Carlos Rocha tem 62 anos e veste o fato vermelho há 45. Formou-se na Escola de Pais Natais nos EUA, onde até teve que fazer um juramento.
É Pai Natal há quase 50 anos.

Não consigo bater o Marcelo Rebelo de Sousa em selfies, mas em fotografias bato-o à vontade”, explica Carlos Rocha. Numa primeira leitura, a comparação com o Presidente da República poderá soar a arrogância, mas quem o diz é um profissional com quase meio século de experiência e currículo como antigo professor universitário (tal como Rebelo de Sousa, curiosamente), que vestiu o fato de Pai Natal pela primeira vez há 45 anos, quase por acaso. 

“Uso barba desde os 17 e, um dia, uma amiga perguntou-me se não queria ir lá a casa fazer de Pai Natal para o sobrinho e disse que sim. A partir daí nunca mais parei: tinha muitos amigos em jardins de infância que começaram a pedir-me também. Na altura, punha pó na barba [risos], porque ainda não estava grisalha, graças a Deus”, recorda.  

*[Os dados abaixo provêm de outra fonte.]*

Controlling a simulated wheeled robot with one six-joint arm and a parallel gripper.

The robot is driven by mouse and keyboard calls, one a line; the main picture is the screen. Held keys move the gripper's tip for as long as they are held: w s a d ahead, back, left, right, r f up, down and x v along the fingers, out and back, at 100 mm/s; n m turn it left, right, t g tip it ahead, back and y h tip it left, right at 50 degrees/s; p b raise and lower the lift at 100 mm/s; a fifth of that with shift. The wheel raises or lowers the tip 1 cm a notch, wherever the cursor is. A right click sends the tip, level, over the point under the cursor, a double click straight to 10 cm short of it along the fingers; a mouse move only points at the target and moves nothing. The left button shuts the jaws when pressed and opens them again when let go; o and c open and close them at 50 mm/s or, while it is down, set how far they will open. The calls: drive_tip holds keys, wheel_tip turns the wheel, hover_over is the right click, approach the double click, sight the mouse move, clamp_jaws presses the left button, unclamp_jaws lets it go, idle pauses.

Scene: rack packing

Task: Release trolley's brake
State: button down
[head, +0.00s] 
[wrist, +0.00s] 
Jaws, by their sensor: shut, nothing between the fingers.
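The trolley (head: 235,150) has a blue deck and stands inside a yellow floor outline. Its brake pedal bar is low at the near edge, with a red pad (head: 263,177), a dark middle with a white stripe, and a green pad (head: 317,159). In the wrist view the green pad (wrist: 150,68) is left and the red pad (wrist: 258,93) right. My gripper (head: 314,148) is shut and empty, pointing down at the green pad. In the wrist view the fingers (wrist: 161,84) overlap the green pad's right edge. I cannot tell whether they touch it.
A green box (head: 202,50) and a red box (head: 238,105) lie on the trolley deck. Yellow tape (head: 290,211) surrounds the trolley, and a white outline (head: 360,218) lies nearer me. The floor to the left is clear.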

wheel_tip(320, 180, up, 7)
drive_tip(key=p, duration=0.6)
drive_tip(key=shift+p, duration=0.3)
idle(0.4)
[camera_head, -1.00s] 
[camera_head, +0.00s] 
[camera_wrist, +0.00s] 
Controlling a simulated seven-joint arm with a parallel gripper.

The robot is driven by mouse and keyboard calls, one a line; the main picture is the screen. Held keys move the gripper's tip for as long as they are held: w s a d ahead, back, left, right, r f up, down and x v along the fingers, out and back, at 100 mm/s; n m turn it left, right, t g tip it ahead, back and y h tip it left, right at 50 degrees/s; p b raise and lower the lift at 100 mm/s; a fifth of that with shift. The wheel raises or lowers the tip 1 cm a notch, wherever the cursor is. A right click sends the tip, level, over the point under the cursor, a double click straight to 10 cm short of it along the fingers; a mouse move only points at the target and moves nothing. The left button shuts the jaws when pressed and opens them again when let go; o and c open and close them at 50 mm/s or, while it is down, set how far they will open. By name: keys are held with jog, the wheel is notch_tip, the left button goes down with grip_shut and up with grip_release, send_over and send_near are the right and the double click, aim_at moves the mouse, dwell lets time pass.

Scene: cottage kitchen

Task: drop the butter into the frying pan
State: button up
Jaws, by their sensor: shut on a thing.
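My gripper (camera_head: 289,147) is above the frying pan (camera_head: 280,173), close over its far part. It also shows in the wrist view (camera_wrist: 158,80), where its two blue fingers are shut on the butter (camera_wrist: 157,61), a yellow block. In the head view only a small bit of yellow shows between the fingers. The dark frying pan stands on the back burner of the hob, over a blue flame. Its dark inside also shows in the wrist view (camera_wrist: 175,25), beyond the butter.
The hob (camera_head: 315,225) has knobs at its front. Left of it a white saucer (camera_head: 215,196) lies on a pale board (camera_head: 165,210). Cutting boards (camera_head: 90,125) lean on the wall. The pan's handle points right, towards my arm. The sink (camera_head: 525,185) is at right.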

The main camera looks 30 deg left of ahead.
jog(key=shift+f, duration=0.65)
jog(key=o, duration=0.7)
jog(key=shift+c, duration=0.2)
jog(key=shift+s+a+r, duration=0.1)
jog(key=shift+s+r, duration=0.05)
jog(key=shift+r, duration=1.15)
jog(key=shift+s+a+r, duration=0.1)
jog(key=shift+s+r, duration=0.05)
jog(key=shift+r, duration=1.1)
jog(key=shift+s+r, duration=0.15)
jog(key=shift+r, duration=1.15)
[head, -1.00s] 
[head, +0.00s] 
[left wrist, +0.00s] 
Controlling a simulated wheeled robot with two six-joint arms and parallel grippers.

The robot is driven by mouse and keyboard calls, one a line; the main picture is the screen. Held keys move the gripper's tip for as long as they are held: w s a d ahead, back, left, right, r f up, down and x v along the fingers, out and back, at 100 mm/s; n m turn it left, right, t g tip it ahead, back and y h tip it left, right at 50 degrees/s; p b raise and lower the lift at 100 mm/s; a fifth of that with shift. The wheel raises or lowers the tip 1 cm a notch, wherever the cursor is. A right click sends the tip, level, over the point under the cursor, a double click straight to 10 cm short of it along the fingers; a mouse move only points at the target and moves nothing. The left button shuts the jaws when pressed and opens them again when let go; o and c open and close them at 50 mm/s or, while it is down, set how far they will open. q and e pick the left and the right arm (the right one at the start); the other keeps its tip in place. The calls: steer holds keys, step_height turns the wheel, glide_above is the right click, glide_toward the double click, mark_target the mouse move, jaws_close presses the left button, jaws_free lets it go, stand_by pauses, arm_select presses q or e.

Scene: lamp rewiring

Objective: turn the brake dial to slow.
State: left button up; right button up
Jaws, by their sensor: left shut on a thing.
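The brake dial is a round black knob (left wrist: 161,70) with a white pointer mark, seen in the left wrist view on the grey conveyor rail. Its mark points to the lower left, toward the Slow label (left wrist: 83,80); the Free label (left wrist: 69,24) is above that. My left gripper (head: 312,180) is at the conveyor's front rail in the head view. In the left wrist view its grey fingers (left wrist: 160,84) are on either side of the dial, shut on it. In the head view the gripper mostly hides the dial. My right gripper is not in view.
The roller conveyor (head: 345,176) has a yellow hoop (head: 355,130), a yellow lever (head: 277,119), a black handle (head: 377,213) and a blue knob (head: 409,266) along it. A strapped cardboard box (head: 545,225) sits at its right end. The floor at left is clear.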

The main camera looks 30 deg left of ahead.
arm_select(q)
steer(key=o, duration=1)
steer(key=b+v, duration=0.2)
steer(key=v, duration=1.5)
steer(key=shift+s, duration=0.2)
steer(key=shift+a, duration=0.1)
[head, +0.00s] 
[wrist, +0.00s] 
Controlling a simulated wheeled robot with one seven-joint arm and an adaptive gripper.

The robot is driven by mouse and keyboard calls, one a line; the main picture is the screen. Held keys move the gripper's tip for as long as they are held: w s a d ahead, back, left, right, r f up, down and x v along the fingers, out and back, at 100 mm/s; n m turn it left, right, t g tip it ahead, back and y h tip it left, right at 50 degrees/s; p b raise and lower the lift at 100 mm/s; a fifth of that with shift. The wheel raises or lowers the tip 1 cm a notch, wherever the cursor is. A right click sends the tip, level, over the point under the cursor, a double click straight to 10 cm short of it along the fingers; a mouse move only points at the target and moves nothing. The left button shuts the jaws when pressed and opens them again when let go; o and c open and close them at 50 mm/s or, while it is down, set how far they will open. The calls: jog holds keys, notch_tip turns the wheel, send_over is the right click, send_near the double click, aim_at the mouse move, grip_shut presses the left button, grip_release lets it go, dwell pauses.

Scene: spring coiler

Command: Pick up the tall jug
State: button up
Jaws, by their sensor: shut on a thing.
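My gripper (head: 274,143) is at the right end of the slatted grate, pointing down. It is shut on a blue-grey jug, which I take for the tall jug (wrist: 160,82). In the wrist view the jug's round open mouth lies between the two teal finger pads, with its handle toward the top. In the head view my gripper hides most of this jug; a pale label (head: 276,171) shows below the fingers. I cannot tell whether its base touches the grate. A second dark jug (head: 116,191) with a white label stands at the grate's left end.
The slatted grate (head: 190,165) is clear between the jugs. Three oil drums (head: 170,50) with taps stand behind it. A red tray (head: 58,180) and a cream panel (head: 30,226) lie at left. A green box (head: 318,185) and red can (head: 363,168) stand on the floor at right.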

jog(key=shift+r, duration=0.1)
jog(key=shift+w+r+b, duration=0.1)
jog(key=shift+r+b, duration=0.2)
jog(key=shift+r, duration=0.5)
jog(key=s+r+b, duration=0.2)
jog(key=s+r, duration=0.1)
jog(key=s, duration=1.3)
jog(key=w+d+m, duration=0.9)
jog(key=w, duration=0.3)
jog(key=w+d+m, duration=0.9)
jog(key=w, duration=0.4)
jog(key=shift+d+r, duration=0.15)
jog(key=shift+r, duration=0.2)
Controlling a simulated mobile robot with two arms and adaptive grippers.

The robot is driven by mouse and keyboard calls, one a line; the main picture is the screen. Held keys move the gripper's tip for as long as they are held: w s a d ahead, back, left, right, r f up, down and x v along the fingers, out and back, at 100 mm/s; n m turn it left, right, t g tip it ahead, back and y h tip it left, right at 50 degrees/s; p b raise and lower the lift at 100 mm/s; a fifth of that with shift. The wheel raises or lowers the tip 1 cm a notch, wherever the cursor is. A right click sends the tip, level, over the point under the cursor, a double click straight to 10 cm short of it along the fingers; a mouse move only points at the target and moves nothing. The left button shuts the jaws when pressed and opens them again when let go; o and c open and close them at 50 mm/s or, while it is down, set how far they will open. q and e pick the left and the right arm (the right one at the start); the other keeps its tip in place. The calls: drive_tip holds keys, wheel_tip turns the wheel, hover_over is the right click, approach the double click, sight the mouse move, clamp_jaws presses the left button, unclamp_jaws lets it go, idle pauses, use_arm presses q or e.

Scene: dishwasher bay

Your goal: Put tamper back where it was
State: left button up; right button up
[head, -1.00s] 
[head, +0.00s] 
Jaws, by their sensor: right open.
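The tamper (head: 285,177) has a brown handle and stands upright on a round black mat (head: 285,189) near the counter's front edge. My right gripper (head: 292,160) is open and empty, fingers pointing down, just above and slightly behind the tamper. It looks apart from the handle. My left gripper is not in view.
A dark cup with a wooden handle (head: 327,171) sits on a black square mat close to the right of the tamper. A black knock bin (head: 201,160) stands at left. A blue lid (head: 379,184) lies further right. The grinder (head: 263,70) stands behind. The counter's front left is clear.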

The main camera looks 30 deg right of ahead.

Já perdeu a conta aos miúdos que cumprimentou, deu colo e ofereceu presentes. “Milhares… faço isto há muitos anos. E fotografias outras tantas, mas selfies menos.” Atualmente com 62 anos, não consegue precisar com exatidão a data nem o valor do primeiro cachê. “Mas ainda tínhamos o escudo”, assegura.

Em 2012, motivado pela curiosidade e desejo de aprofundar a sua missão, tornou-se no “único Pai Natal certificado da Península Ibérica”. Um título pomposo que acrescentou ao seu longo currículo académico: educador de infância, licenciado em expressões artísticas na educação, doutorado em ciências da educação. “Sempre trabalhei nesta área, formei educadores de infância, professores de primeiro ciclo, animadores sócio-culturais”, explica. Reformado há dois anos, Carlos Rocha era professor universitário e lecionou em várias instituições, como na Universidade de Aveiro e no Instituto Europeu de Estudos Superiores.

A formação académica acabou por se revelar uma mais-valia quando decidiu estudar na Charles W. Howard Santa Claus School, nos EUA, —  a primeira e mais antiga escola do género em funcionamento contínuo no mundo. “Como fazia de Pai Natal achei que devia saber de onde vinha, como era realmente. Decidi pesquisar, porque o Pai Natal não é uma criação da Coca-Cola. E foi nesse processo que me cruzei com a escola, que foi fundada em 1937.”

Um estudioso do Natal

Carlos Rocha não pretende destruir as ilusões que muitos tomam por verdadeiras, mas também não evita a franqueza. Outro mito que se apressa a desfazer pode derreter os sonhos de quem sempre imaginou o “White Christmas”, como no filme de Bing Crosby de 1954. “O Pai Natal não é da Lapónia, isso foi um aproveitamento bem agarrado, mas que  também ajuda a promover a figura”, atira.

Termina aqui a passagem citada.